High-resolution greenhouse gas flux inversions using a machine learning surrogate model for atmospheric transport

Abstract

Quantifying greenhouse gas (GHG) emissions is critically important for projecting future climate and assessing the impact of environmental policy. Estimating GHG emissions using atmospheric observations is typically done using source-receptor relationships (i.e., "footprints"). Constructing these footprints can be computationally expensive and is rapidly becoming a computational bottleneck for studying GHG fluxes at high spatio-temporal resolution using dense observations. Here, we demonstrate a computationally efficient GHG flux inversion framework using a machine learning emulator for atmospheric transport (FootNet) as a surrogate for the full-physics model. The footprints generated by FootNet are at approximately 1 km resolution. We update the architecture of the deep-learning model to improve the performance in a GHG flux inversion.

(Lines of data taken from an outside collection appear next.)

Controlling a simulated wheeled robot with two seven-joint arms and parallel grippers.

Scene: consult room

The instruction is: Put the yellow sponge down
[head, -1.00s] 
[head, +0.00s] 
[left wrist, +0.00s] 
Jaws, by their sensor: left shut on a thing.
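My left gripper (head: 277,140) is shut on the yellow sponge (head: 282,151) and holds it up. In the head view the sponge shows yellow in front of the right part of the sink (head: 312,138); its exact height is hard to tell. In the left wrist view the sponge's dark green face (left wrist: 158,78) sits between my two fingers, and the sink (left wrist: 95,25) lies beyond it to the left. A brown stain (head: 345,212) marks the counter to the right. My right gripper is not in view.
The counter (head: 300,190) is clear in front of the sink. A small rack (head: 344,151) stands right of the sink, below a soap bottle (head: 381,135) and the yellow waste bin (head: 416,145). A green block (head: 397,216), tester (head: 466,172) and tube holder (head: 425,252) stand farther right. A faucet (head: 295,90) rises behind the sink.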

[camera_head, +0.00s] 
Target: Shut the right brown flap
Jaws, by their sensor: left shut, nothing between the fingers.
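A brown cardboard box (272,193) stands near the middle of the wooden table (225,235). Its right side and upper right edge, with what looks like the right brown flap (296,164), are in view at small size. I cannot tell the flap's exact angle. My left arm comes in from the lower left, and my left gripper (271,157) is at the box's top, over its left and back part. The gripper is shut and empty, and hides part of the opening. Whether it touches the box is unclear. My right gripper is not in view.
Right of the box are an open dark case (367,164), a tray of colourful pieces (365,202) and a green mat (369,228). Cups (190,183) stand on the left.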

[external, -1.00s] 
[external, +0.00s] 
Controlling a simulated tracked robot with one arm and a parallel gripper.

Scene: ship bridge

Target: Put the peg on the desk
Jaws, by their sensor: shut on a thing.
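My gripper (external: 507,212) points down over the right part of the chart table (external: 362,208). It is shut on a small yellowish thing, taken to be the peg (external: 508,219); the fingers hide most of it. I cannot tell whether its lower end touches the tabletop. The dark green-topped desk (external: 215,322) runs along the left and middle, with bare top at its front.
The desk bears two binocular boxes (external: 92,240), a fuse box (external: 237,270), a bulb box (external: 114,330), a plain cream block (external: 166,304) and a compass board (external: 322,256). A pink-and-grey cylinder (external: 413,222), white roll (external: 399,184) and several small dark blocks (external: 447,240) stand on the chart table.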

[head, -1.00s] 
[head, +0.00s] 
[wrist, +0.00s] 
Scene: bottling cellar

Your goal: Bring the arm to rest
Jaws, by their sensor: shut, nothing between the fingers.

We find that the posterior fluxes estimated with FootNet footprints are in good agreement with the posterior fluxes estimated with STILT footprints. We observe that the more simplistic representation of transport in the machine learning model helps to mitigate transport errors. This flux inversion using a machine learning surrogate model requires only meteorological data, GHG measurements, and prior fluxes. Constructing footprints using FootNet is 650 times faster than the full-physics atmospheric transport model on similar hardware. This speedup allows for the computation of footprints "on the fly"during the GHG flux inversion (i.e., computed as needed, rather than archiving for future use) and makes near-real-time emission monitoring computationally possible. This work alleviates a major computational bottleneck with inferring GHG fluxes with next-generation dense observing systems.